Collaborative learning can lead to the construction of conceptual knowledge, elaboration of knowledge, critical thinking, long-term knowledge retention, and meta-cognitive knowledge. It also has been found to enhance students’ intrinsic motivation and self-esteem.

The premise of collaborative learning is based on learning theories from a constructivist learning perspective. Sociocognitive conflict theory, developed by Jean Piaget (1896–1980), postulates learning as an important process of interaction with people and the world. This process helps individuals realize cognitive conflicts in their mental structure and prompts them to refine their previous knowledge structure. Sociocultural theory, developed by Lev Vygotsky (1896–1934), sees individual learners’ thoughts, languages, and reasoning processes as a result of culture. Individuals’ cognitive development depends on an acculturation process in which communication with peers, engaging in play, and exposure to the social environment can develop the capacity for understanding. This learning process can be facilitated by learners who work in collaboration with more capable others such as peers or under adult guidance such as teachers. Such social interactive supports, known as scaffolding, can help learners to exceed the developmental level that would be determined by their own independent learning.

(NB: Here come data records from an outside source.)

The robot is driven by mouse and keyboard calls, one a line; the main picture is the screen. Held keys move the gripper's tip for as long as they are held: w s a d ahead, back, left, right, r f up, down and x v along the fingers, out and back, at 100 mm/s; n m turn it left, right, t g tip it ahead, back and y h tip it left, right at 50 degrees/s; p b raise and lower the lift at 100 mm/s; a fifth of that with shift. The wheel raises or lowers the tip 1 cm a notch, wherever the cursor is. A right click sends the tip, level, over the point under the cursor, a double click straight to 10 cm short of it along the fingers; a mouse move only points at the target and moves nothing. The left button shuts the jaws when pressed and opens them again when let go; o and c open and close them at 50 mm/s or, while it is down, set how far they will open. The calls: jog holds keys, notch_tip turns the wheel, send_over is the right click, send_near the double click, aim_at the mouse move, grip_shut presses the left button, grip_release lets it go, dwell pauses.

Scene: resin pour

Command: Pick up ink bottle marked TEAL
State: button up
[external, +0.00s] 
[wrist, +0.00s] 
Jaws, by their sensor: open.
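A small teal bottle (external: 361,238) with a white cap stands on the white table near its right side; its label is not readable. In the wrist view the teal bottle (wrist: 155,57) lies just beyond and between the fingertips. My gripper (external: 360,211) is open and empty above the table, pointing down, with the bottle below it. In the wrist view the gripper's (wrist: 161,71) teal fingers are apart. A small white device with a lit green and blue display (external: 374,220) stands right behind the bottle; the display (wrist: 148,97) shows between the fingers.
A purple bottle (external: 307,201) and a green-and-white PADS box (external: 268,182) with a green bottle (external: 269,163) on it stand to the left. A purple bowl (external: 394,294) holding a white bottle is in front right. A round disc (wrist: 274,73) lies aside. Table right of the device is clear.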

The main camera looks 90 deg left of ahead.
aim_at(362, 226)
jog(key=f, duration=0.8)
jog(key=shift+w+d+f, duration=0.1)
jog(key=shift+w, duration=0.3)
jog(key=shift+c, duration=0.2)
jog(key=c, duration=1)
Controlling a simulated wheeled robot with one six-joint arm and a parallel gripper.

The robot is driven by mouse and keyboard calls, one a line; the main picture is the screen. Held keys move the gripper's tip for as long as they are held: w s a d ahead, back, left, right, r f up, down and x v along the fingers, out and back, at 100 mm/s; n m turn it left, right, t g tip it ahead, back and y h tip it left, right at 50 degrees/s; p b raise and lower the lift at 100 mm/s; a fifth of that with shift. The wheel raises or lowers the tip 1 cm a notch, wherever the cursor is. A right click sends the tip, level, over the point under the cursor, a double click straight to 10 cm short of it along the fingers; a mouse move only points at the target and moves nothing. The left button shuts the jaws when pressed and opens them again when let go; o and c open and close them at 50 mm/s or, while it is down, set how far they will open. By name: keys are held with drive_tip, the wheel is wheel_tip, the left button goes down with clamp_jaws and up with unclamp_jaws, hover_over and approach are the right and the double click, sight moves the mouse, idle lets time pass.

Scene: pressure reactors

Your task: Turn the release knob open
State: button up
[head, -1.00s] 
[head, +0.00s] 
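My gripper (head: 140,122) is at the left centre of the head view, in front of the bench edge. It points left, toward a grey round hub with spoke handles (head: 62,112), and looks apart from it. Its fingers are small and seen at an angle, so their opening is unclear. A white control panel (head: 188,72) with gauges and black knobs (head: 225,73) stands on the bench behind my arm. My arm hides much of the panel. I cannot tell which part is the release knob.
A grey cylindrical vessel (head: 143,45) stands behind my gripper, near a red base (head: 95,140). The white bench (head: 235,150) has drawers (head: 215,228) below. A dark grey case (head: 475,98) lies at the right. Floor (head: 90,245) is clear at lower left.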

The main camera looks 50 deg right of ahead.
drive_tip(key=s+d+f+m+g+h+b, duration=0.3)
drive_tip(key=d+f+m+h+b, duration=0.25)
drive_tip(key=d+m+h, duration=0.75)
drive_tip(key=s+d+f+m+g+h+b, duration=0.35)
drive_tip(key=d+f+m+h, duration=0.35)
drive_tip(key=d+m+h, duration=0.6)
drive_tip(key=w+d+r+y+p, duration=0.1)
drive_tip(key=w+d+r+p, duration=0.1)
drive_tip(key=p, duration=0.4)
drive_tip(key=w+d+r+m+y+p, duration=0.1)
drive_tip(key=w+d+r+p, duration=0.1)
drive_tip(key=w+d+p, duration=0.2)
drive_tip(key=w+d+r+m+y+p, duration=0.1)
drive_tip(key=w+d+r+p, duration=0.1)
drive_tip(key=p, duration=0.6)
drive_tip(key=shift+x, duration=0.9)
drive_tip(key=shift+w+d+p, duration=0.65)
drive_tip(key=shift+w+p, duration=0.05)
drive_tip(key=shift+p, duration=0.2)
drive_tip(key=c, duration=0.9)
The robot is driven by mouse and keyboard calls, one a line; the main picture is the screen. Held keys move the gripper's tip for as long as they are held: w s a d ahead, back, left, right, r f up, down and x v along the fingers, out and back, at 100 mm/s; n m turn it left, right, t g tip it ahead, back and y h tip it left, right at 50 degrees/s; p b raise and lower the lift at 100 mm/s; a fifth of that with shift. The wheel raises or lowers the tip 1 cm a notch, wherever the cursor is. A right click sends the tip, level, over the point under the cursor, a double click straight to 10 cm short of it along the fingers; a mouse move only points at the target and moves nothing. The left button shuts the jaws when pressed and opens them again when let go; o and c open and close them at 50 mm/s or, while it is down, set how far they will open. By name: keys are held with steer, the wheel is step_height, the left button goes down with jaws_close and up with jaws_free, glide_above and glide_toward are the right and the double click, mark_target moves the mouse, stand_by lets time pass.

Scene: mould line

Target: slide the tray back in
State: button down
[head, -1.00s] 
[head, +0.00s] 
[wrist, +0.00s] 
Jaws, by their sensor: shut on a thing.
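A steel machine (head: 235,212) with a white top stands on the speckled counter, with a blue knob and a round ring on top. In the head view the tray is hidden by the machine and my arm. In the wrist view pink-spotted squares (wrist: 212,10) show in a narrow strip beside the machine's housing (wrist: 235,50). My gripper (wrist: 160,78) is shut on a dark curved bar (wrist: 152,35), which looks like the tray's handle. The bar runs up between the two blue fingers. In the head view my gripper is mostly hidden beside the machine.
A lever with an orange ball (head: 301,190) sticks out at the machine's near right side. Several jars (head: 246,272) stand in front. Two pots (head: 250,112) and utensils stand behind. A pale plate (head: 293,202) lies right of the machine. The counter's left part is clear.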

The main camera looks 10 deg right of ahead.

The emphasis on human dialogue and social context by contemporary authors also establishes the grounds for collaborative learning. Kenneth Bruffee views constructive conversation as a means of learning. He argued that in contrast to earlier stages of schooling focused on foundational knowledge, or the basic rules of subject matter, learning at the university level should be viewed in a nonfoundational knowledge position that is derived from reasoning and questioning. Students at the university level should challenge answers from authority sources and learn to produce answers based on critical reasoning developed in a knowledge community. Jean Lave and Etienne Wenger postulated that learning is a process of developing situated cognition. In this case, learning happens when a group of people produce and use knowledge in real-life activities. This community of learners reifies the form of tacit knowledge into a form of practical knowledge.